> DIRECTIVE
From the data that follows, copy every line holding the string "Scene".

> STORED ROWS

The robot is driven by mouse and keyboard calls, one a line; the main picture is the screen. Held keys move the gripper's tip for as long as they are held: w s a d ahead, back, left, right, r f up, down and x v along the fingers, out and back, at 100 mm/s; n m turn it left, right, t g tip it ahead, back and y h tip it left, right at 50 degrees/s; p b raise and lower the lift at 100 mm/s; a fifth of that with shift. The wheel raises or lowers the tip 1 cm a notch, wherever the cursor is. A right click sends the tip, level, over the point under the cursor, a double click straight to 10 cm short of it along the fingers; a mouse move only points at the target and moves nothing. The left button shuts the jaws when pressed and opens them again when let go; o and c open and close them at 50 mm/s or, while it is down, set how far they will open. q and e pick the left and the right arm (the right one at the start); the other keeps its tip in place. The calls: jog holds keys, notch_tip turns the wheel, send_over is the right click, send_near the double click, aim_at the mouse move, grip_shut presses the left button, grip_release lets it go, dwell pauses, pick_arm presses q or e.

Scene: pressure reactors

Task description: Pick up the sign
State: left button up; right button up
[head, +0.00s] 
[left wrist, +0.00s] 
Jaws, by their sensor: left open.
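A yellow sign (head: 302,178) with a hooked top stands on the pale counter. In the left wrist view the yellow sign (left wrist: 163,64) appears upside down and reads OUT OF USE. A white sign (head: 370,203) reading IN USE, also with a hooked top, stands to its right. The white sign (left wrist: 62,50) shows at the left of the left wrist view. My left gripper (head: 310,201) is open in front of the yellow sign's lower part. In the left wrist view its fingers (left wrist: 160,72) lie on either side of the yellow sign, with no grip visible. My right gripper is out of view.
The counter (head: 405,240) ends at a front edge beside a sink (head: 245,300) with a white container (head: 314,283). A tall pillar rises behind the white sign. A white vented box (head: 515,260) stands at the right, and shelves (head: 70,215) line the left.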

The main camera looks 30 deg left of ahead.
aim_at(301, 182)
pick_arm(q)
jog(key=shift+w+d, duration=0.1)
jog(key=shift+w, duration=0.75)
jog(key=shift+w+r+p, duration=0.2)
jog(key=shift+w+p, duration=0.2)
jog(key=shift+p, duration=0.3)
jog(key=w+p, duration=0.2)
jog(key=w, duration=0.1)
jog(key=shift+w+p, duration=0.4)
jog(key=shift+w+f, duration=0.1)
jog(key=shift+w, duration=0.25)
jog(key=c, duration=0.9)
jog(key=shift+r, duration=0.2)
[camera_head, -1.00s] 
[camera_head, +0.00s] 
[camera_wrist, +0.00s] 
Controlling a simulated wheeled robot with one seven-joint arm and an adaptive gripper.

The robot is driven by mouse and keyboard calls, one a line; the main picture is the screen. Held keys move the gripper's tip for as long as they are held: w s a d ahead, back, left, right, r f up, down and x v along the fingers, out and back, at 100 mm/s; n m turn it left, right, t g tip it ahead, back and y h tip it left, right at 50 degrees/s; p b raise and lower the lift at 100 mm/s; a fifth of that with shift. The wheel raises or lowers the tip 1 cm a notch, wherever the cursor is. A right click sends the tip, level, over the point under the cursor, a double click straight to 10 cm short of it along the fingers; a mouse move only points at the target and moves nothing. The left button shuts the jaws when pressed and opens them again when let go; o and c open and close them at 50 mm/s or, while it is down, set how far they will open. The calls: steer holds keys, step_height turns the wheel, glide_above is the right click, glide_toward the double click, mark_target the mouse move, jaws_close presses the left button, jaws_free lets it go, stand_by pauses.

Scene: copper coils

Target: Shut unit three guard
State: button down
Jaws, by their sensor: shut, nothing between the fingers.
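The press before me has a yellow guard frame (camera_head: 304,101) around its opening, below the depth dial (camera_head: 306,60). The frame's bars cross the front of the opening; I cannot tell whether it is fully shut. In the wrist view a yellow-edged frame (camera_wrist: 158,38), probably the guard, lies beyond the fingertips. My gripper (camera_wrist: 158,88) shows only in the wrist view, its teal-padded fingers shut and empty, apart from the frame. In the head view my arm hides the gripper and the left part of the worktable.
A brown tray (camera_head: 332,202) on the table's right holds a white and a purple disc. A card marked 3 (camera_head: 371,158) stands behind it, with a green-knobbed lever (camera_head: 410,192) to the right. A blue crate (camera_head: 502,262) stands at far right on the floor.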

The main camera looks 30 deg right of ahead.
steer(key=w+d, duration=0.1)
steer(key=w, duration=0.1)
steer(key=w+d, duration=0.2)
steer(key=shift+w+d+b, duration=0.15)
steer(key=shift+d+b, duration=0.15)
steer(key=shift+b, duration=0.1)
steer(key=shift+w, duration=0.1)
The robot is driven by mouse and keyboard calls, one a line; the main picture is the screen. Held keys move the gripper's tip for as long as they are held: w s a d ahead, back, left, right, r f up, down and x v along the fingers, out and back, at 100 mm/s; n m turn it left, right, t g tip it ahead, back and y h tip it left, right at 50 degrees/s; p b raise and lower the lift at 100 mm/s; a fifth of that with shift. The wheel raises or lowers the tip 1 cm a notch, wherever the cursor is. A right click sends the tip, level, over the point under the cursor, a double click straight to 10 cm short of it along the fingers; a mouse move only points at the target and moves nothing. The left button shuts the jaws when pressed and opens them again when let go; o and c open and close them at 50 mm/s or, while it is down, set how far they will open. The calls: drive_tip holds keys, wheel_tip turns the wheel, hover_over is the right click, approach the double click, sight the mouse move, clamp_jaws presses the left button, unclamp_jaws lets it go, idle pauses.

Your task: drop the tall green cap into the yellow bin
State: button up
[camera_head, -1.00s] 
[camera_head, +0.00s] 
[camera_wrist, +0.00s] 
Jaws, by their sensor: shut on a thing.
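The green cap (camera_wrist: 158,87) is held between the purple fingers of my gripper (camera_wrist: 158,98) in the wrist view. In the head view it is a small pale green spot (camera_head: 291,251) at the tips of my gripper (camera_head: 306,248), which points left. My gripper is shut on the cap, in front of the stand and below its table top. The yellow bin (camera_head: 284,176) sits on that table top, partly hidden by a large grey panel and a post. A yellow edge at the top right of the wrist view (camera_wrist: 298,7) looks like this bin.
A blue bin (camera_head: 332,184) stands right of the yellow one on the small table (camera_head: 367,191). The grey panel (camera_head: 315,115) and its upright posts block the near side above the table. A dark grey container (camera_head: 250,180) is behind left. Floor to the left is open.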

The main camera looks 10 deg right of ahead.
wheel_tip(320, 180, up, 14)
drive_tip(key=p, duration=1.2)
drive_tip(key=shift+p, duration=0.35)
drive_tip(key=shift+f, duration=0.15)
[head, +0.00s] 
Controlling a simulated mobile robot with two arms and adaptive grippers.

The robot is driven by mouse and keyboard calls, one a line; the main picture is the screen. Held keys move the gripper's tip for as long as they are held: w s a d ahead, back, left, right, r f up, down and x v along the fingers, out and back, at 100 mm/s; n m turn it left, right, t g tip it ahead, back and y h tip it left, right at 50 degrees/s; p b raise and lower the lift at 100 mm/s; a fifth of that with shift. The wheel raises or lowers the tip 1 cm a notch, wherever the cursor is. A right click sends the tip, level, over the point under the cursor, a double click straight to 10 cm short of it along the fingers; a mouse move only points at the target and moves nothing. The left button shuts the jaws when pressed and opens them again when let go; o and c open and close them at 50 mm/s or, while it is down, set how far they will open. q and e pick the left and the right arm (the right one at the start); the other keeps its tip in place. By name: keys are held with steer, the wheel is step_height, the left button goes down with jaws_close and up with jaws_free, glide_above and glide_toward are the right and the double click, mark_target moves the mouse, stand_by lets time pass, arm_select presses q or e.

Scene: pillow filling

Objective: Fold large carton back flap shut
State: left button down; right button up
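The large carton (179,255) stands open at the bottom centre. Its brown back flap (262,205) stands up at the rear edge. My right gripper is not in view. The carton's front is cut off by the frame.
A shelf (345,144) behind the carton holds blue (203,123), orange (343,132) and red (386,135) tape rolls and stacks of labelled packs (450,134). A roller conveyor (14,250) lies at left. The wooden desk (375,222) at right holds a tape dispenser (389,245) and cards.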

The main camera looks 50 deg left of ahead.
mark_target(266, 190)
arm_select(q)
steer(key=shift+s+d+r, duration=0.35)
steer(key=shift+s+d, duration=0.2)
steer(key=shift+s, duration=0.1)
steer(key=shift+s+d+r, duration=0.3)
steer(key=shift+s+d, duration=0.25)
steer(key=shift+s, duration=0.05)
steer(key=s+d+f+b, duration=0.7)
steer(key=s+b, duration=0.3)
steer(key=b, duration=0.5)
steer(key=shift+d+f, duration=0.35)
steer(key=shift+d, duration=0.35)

> WRITTEN RESPONSE
Scene: pressure reactors
Scene: copper coils
Scene: pillow filling

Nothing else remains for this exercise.